What to produce
The required output consists solely of the lines from the one containing "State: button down" down to the one containing "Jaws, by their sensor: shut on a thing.", both included, each quoted exactly.

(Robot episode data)
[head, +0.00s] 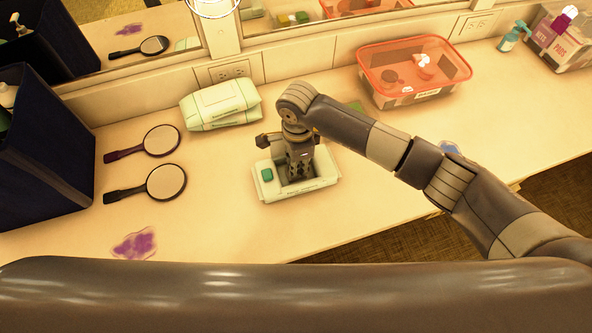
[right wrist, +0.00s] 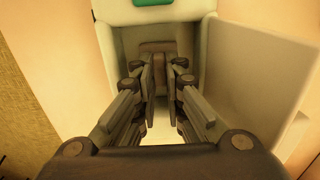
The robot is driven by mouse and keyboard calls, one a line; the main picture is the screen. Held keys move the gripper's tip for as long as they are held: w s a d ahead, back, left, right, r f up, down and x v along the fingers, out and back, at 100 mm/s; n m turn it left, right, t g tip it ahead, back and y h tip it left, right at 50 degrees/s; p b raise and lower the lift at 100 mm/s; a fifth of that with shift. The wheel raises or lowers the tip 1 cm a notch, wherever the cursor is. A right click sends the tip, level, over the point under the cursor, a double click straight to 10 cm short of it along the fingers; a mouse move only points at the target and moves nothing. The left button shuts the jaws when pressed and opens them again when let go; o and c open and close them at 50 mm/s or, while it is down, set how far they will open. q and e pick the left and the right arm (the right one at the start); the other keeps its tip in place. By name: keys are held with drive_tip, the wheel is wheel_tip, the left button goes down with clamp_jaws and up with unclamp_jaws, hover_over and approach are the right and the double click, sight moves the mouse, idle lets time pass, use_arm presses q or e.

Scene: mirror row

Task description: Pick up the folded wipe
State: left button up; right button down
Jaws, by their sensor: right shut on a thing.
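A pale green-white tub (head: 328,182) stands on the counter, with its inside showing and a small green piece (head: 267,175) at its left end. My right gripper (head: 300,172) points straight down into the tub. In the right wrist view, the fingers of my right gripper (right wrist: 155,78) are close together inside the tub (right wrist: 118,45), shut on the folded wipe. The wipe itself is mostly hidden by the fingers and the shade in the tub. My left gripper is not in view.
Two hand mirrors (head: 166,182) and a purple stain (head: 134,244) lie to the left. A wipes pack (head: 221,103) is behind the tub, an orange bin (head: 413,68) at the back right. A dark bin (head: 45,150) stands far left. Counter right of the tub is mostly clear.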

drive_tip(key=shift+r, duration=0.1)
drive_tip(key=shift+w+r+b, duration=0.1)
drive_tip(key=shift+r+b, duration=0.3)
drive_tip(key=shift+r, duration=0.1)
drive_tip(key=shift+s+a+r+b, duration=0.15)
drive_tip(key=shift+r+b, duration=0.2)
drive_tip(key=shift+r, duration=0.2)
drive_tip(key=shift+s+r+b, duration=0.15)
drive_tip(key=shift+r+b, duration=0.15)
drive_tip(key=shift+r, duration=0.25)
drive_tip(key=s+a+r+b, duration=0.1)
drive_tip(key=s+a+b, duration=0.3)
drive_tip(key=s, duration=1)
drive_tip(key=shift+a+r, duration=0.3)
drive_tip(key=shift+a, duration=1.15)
...
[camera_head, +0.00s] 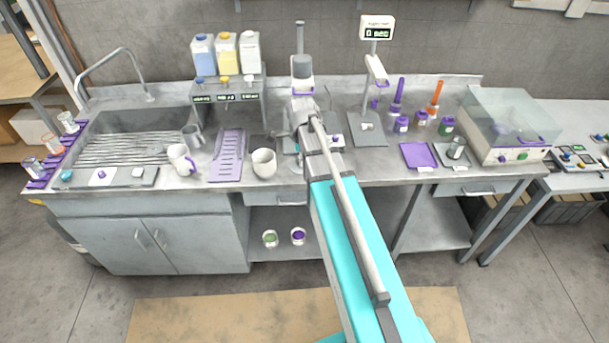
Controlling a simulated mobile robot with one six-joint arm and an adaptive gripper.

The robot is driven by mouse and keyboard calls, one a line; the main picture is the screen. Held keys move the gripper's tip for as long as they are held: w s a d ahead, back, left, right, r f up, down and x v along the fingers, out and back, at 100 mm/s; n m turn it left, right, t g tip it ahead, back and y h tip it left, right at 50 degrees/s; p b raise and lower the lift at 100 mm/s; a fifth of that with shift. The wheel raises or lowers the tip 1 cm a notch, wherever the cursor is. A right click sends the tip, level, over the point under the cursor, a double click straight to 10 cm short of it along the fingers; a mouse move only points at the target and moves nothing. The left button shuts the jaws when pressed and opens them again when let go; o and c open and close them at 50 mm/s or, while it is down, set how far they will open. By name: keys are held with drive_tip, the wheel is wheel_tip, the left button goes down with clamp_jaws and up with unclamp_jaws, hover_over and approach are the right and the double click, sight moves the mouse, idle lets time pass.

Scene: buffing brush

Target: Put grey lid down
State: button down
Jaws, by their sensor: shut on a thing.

Exercise response
State: button down
Jaws, by their sensor: shut on a thing.

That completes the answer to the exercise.